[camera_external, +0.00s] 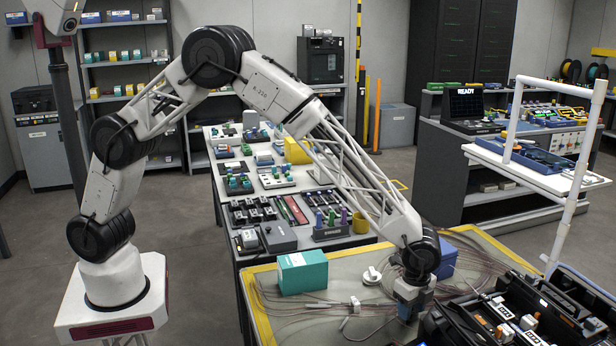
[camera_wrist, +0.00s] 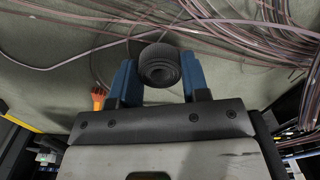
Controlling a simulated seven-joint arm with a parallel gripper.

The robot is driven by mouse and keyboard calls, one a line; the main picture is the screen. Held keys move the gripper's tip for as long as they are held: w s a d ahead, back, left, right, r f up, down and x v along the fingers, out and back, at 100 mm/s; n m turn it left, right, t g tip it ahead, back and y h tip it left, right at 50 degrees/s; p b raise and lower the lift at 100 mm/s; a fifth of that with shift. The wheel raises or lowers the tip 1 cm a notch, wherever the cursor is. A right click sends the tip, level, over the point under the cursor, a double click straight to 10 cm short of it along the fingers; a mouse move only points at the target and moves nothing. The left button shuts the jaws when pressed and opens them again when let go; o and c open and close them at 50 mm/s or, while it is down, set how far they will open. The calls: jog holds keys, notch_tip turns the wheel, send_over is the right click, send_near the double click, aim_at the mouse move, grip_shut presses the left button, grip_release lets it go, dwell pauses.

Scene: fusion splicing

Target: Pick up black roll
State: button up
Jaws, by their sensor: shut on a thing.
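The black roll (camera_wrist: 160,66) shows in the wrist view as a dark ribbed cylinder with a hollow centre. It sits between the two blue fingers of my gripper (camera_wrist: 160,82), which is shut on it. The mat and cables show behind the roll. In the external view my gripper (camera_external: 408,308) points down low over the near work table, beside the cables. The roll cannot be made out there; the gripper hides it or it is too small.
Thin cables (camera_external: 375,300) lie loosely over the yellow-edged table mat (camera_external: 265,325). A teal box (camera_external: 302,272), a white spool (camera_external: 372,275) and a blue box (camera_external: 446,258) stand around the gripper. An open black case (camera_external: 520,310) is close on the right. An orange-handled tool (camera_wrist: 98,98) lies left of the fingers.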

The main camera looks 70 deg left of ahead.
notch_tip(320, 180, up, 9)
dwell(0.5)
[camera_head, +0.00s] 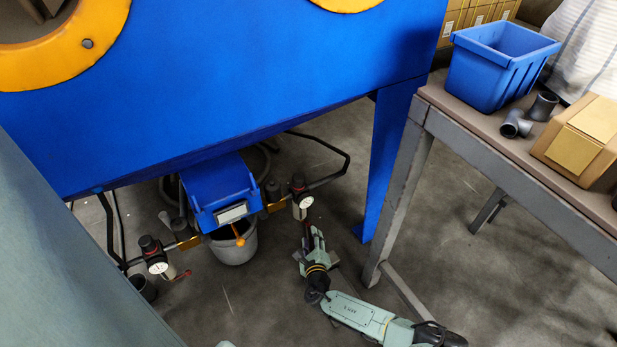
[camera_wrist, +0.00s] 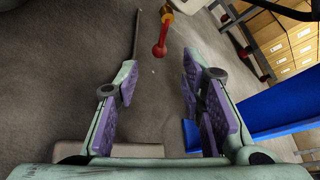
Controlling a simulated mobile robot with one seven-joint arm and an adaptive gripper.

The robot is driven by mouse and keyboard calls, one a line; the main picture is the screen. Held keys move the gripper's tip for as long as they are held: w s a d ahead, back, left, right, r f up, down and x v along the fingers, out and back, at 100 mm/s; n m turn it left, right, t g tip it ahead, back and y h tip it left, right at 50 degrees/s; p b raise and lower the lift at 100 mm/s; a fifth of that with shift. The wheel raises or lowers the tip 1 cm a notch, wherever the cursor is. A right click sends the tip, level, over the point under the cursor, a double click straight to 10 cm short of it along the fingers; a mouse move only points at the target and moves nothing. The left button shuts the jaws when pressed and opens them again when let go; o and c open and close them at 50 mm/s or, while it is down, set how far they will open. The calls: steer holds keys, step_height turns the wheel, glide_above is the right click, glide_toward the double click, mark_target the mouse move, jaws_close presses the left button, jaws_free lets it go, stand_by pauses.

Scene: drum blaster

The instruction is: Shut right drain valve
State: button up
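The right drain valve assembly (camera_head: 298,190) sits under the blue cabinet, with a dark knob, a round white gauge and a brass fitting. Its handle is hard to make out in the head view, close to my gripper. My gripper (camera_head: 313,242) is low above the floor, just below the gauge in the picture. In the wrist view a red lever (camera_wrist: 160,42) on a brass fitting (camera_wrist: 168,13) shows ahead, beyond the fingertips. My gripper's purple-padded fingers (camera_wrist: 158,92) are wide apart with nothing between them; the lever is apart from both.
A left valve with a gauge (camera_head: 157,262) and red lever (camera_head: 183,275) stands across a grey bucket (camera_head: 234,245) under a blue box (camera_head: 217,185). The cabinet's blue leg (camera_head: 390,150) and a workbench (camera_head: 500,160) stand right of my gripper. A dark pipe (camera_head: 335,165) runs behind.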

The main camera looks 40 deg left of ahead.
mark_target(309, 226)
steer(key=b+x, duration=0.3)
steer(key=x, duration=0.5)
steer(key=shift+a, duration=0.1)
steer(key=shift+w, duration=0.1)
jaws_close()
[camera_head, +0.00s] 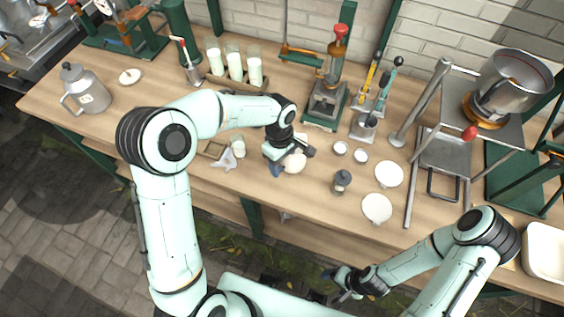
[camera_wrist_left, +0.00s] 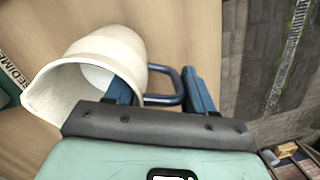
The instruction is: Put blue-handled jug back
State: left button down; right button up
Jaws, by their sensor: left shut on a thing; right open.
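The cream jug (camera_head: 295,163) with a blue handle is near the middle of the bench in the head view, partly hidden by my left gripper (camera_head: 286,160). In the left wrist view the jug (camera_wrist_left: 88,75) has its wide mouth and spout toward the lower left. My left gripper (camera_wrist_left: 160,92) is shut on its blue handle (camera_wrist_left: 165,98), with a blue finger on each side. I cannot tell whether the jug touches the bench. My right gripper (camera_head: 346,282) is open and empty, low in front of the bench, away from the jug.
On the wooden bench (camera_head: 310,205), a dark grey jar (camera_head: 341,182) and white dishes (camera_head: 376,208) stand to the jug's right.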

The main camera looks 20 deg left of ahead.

———

- _YOUR TASK_
Return each line of the listing that holds the string "instruction".

- _ANSWER FOR THIS EXERCISE_
The instruction is: Shut right drain valve
The instruction is: Put blue-handled jug back

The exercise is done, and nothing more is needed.